Retype, word for word, the line containing "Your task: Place" and every line after it to the end. Skip pictures.

── Dataset content ──

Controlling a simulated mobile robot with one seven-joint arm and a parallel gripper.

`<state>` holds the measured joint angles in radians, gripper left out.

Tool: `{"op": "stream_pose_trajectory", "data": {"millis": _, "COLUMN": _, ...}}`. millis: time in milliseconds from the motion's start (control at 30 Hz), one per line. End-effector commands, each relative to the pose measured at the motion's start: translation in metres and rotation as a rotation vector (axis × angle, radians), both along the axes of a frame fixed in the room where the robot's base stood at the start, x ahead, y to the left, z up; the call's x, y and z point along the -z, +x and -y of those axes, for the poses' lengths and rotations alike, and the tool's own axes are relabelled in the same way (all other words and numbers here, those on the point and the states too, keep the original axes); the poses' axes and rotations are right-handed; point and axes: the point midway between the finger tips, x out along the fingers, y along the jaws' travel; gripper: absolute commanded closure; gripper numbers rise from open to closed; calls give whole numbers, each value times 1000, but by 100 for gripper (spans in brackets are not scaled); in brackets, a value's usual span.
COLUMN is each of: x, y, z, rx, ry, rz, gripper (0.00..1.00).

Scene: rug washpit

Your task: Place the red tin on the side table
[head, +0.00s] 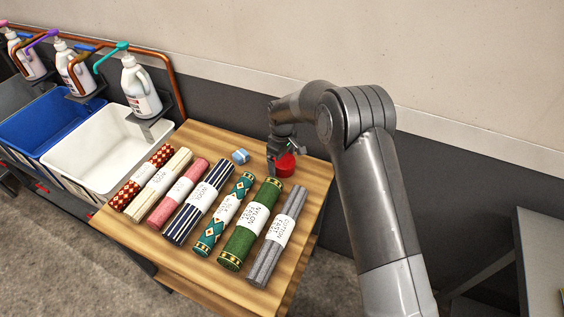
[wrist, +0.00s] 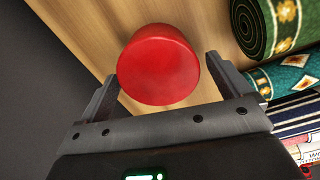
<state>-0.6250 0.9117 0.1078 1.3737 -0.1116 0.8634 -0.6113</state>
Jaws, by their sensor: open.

───

Expected output:
Your task: Place the red tin on the side table
[head, +0.00s] 
[wrist, +0.00s] 
<state>-0.6250 0.9117 0.1078 1.3737 -0.1116 0.8634 -0.6113</state>
Jaws, by their sensor: open.

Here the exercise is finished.